■ **Goal**: Within the records that follow, restate exactly the lines from the line with "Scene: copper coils" down to the line with "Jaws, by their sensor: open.", including both. Omit the pictures.
::::::::::
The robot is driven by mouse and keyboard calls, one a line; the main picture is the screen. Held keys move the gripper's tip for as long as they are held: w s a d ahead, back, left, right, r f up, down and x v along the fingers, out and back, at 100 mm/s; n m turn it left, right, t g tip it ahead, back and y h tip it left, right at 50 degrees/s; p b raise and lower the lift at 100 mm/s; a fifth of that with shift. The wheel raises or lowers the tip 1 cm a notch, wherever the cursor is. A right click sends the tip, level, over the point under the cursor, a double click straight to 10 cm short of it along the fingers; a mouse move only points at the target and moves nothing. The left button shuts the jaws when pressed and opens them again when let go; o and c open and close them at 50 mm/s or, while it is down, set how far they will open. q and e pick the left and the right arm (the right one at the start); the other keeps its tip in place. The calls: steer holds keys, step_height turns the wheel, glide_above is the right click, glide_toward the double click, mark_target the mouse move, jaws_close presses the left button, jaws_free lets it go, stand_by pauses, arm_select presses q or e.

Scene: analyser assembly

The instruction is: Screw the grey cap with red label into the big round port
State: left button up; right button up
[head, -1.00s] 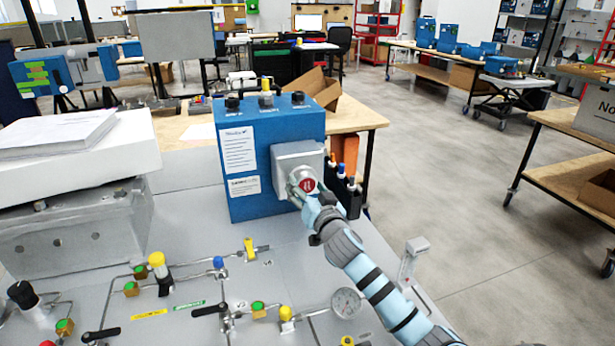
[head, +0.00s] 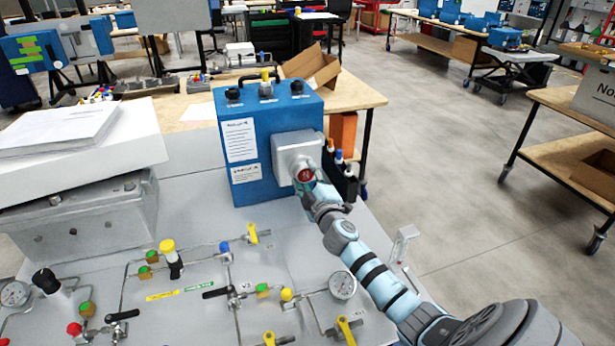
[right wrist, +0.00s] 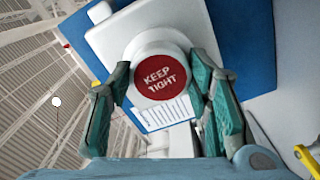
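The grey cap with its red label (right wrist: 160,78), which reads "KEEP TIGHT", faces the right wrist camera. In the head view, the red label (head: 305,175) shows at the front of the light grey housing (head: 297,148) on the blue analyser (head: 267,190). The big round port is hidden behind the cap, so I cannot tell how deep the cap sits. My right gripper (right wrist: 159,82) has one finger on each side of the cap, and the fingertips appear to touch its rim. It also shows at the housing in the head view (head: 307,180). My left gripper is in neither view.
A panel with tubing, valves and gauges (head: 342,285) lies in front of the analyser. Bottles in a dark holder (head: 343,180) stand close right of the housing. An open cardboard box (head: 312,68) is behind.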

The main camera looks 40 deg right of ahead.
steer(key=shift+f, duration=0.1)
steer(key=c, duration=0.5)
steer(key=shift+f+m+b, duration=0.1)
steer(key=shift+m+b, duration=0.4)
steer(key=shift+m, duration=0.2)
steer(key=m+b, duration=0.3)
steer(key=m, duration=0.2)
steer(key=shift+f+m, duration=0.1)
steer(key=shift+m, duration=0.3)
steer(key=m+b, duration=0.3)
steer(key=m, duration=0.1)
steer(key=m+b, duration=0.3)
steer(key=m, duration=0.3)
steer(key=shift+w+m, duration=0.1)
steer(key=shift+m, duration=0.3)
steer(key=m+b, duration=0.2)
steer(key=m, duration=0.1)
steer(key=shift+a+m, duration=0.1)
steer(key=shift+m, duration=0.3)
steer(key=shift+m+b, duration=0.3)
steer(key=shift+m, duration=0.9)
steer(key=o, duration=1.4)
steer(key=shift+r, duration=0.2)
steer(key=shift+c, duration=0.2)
::::::::::
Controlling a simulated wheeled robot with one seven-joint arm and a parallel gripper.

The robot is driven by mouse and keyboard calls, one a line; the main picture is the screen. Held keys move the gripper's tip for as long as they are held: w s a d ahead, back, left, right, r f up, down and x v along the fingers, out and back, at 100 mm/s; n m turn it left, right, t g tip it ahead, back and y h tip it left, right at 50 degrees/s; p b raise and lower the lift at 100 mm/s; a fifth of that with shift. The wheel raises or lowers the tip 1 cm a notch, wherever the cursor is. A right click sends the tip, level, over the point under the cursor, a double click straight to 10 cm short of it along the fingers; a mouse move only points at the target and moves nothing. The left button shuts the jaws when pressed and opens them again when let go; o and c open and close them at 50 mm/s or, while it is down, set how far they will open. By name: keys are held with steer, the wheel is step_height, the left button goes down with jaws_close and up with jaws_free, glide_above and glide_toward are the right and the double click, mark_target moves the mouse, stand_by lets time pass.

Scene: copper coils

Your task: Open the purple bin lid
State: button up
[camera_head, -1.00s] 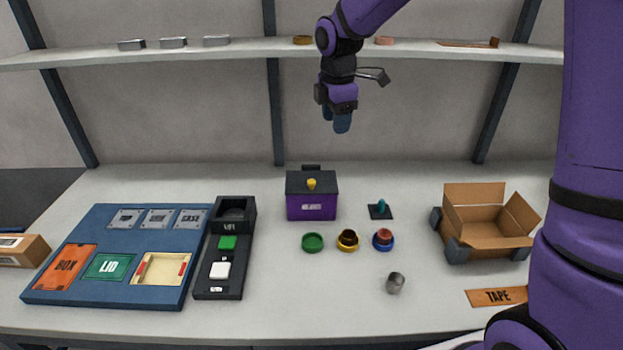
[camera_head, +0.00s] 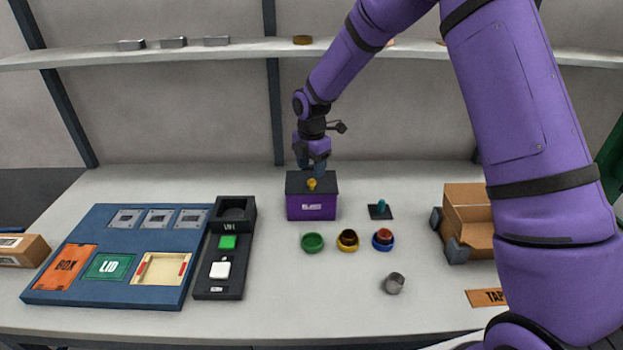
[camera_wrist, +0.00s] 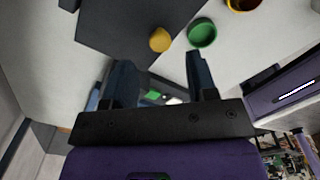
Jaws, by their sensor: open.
::::::::::
■ **Written answer**:
Scene: copper coils

Your task: Open the purple bin lid
State: button up
[camera_head, -1.00s] 
[camera_head, +0.00s] 
[camera_wrist, +0.00s] 
Jaws, by their sensor: open.

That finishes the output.